* BEGIN *

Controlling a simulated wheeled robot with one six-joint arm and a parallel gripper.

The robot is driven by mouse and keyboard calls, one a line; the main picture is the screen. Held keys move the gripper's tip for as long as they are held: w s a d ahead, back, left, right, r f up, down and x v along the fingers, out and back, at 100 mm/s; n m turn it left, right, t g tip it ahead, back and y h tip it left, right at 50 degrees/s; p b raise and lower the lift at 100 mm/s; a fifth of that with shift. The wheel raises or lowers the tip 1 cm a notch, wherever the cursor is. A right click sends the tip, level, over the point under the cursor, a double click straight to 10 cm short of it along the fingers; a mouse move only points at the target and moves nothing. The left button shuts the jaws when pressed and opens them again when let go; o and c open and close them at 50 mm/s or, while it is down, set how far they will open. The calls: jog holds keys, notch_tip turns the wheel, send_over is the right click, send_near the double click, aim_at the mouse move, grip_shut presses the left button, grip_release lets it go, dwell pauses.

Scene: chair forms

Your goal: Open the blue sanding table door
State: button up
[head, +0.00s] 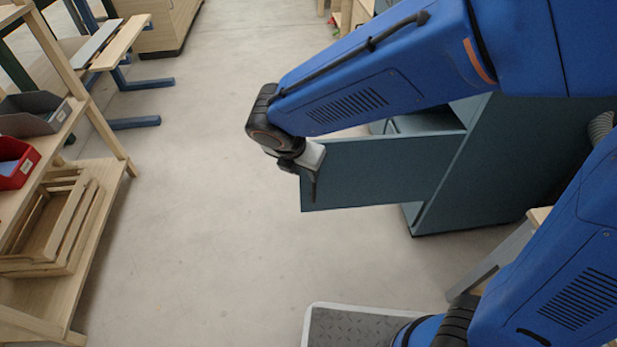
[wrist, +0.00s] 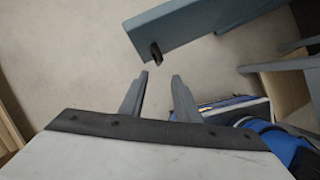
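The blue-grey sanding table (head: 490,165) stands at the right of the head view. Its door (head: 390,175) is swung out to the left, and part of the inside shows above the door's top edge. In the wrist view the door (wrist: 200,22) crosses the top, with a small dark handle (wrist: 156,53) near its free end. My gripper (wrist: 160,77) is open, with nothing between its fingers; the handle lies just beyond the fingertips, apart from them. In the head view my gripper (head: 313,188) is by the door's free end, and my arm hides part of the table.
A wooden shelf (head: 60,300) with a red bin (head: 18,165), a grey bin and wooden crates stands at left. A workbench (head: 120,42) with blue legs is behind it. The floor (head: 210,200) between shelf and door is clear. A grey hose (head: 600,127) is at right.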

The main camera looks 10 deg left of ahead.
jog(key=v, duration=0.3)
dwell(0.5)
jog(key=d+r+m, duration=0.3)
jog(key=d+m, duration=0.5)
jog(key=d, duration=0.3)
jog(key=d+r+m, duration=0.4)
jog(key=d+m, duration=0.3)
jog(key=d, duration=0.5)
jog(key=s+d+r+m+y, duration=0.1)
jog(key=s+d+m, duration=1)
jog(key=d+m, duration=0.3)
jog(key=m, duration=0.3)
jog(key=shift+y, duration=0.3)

* END *

From the listing, extract all text exactly as given and drop any picture.

Controlling a simulated wheeled robot with one six-joint arm and a parallel gripper.

The robot is driven by mouse and keyboard calls, one a line; the main picture is the screen. Held keys move the gripper's tip for as long as they are held: w s a d ahead, back, left, right, r f up, down and x v along the fingers, out and back, at 100 mm/s; n m turn it left, right, t g tip it ahead, back and y h tip it left, right at 50 degrees/s; p b raise and lower the lift at 100 mm/s; a fifth of that with shift. The wheel raises or lowers the tip 1 cm a notch, wherever the cursor is. A right click sends the tip, level, over the point under the cursor, a double click straight to 10 cm short of it along the fingers; a mouse move only points at the target and moves nothing. The left button shuts the jaws when pressed and opens them again when let go; o and c open and close them at 50 mm/s or, while it is down, set how far they will open. The calls: jog holds keys, notch_tip turns the wheel, send_over is the right click, send_near the double click, aim_at the mouse move, grip_shut presses the left button, grip_release lets it go, dwell pauses.

Scene: chair forms

Your goal: Open the blue sanding table door
State: button up
[head, +0.00s] 
[wrist, +0.00s] 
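The blue-grey sanding table (head: 490,165) stands at the right of the head view. Its door (head: 390,175) is swung out to the left, and part of the inside shows above the door's top edge. In the wrist view the door (wrist: 200,22) crosses the top, with a small dark handle (wrist: 156,53) near its free end. My gripper (wrist: 160,77) is open, with nothing between its fingers; the handle lies just beyond the fingertips, apart from them. In the head view my gripper (head: 313,188) is by the door's free end, and my arm hides part of the table.
A wooden shelf (head: 60,300) with a red bin (head: 18,165), a grey bin and wooden crates stands at left. A workbench (head: 120,42) with blue legs is behind it. The floor (head: 210,200) between shelf and door is clear. A grey hose (head: 600,127) is at right.

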The main camera looks 10 deg left of ahead.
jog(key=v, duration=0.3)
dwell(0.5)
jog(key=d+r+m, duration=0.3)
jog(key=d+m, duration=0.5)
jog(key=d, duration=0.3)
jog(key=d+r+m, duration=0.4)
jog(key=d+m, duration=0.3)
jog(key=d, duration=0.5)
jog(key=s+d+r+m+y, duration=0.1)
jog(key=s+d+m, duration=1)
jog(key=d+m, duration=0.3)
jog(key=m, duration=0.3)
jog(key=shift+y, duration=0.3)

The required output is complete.